The second is regulatory. When a discipline order finds a dealer in breach of the Code of Ethics, the PIC is usually the registered individual the order attaches the personal finding to. s. 6(1) of the Code of Ethics is the dealer’s positive duty to supervise its salespersons: “A registered motor vehicle dealer shall ensure that every registered salesperson that the dealer employs or retains to act as a salesperson carries out his or her duties in compliance with this Regulation.” MVDA s. 23 extends the same supervisory duty across the whole Act and the regulations. A dealer’s PIC is the human the registrar reaches when the dealer entity is found in breach. Recent discipline orders from CCC Motors, Beattie Chrysler, Riverside Chevrolet, and Pierson Motors each name the PIC individually, with a personal fine or remediation order in addition to the corporate one.
A dealer whose recorded PIC is no longer in the role has two problems at once. The recorded PIC may not be the person actually overseeing daily operations, which weakens the supervisory chain. And the actual PIC may not be on OMVIC’s records, which complicates any future personal finding and slows any renewal that hinges on the PIC’s CPD completion.

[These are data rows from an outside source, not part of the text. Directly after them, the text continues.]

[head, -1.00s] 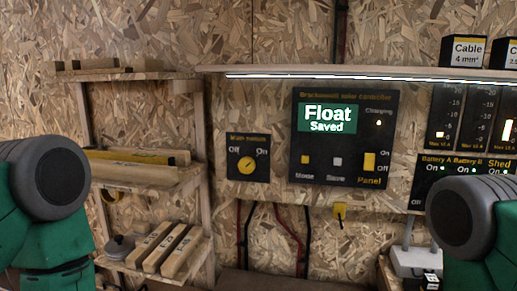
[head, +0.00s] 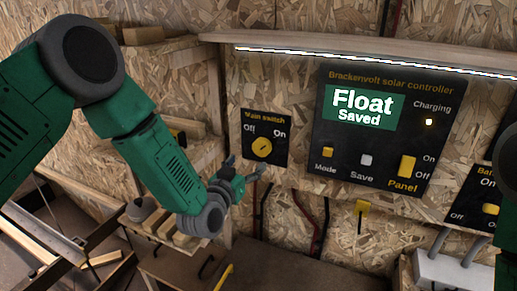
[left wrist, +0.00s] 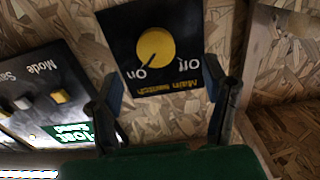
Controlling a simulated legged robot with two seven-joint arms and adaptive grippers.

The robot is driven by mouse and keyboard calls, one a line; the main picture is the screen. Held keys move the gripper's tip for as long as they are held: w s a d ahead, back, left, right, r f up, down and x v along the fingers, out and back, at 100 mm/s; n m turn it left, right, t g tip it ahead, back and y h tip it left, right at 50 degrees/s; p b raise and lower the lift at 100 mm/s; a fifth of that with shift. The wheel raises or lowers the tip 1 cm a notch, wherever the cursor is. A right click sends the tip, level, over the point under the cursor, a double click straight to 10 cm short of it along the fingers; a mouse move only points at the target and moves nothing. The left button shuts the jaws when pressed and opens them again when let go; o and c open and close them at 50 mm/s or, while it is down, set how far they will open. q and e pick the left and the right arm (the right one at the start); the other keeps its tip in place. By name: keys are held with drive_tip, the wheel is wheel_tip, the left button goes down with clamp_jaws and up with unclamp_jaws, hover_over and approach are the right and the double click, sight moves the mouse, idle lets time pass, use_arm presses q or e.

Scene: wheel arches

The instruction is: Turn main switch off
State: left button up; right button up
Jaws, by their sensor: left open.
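The main switch is a yellow round knob (head: 262,148) on a black plate (head: 279,157) marked Off on the left and On on the right. In the left wrist view the knob (left wrist: 156,47) shows upside down, its dark pointer line towards On. My left gripper (head: 246,167) is just below and in front of the plate in the head view, open and empty. In the left wrist view its two fingers (left wrist: 160,85) stand apart on either side of the plate's lower part; the knob lies beyond them, seemingly untouched. My right gripper is out of view.
The solar controller (head: 388,88), its screen reading Float Saved, hangs right of the switch. Wooden shelves (head: 190,52) stand at the left. A light strip (head: 370,58) runs above.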

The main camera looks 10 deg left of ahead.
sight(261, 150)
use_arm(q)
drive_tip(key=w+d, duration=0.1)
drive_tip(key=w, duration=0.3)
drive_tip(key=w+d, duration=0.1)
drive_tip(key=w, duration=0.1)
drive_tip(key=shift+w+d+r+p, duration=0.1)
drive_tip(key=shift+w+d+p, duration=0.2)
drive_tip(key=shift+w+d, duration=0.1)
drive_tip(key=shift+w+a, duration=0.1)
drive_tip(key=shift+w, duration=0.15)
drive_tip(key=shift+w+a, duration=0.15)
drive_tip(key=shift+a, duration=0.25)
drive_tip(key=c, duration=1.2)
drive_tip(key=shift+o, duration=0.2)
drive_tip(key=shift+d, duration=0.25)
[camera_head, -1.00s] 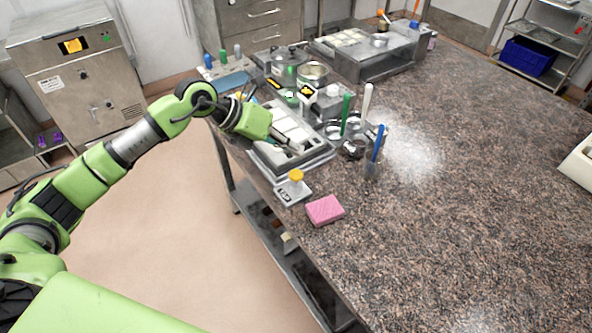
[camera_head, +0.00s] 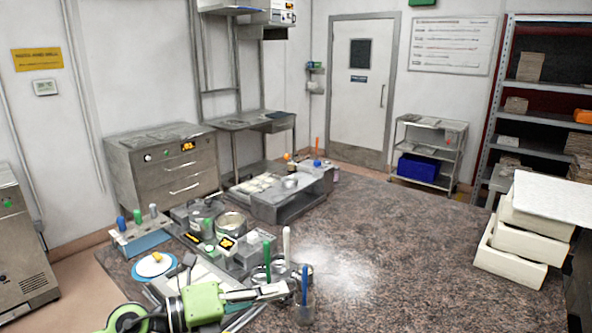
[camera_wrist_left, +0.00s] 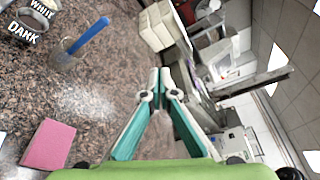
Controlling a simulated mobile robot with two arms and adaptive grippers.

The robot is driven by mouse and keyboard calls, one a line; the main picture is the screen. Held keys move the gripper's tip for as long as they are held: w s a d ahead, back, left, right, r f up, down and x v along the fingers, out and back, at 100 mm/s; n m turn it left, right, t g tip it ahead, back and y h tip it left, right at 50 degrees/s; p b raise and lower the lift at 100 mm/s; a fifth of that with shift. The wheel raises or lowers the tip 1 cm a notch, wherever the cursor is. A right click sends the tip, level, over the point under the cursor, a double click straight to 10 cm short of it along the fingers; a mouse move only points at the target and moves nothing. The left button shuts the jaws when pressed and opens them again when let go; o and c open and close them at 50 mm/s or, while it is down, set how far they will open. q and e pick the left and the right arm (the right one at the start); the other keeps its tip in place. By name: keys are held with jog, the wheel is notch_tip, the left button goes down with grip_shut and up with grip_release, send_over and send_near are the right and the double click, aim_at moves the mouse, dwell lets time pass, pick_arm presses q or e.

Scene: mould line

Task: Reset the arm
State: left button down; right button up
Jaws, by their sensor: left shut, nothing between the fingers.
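My left gripper (camera_head: 272,292) is at the bottom of the head view, in front of the cups with tools. Its arm is green, and its fingers point right, roughly level. In the left wrist view the two teal-sided fingers (camera_wrist_left: 158,78) meet at their tips, shut and empty. Beyond them that view shows the worktop, white boxes and the room, so the gripper points across the table. My right arm is not in view.
A clear cup (camera_head: 303,313) with a blue-handled tool stands close to the fingertips. A pink sponge (camera_wrist_left: 48,145) lies on the speckled worktop (camera_head: 400,260). White boxes (camera_head: 512,260) are stacked at the right. The middle of the worktop is clear apart from white powder.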

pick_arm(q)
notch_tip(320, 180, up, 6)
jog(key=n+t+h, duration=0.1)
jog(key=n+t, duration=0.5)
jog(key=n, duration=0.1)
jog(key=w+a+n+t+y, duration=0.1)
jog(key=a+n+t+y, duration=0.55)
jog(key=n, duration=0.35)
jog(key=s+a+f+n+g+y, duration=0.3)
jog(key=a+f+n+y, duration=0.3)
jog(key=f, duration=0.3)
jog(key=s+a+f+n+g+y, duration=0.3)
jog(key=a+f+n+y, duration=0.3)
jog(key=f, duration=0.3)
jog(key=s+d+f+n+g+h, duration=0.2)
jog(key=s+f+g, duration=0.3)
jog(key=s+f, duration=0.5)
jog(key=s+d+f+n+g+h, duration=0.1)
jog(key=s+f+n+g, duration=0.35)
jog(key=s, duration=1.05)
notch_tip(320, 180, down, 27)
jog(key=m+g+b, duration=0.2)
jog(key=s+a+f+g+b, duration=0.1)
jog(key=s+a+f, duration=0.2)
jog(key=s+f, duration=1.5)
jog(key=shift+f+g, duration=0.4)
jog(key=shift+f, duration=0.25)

What the bulletin asks dealers to do
The bulletin lists three operational items:
- Review the OMVIC portal records for current PICs, directors, and officers at every registered location.
- File a Business Change Notice through the portal for any change.
- Confirm that each registered location has an active PIC and that no individual is serving as PIC for multiple locations without prior written OMVIC authorization.
The contact for follow-up questions is OMVIC’s Industry Standards & Conduct Department at 1-800-943-6002, extension 4.
What to learn
- The five-day notice requirement is statutory. MVDA s. 24(1)(b) and O. Reg. 333/08 s. 60(3) attach the same five-day deadline to officer, director, and signing-authority changes. The Business Change Notice is the form; the clock is the rule.
- A stale PIC record is a delivery risk at renewal. CPD obligations are tied to the individuals OMVIC has on file. A dealer whose PIC has changed and whose BCN has not been filed will discover at renewal that the wrong person was queued for CPD, and the registration may be held until the right person catches up.
- A dealership with more than one registered location needs more than one PIC. The single-PIC-for-many-locations arrangement is not the default; it requires prior written OMVIC authorization. A dealer that has grown into a multi-location operation without naming a PIC at each location has built a structural gap into its registration.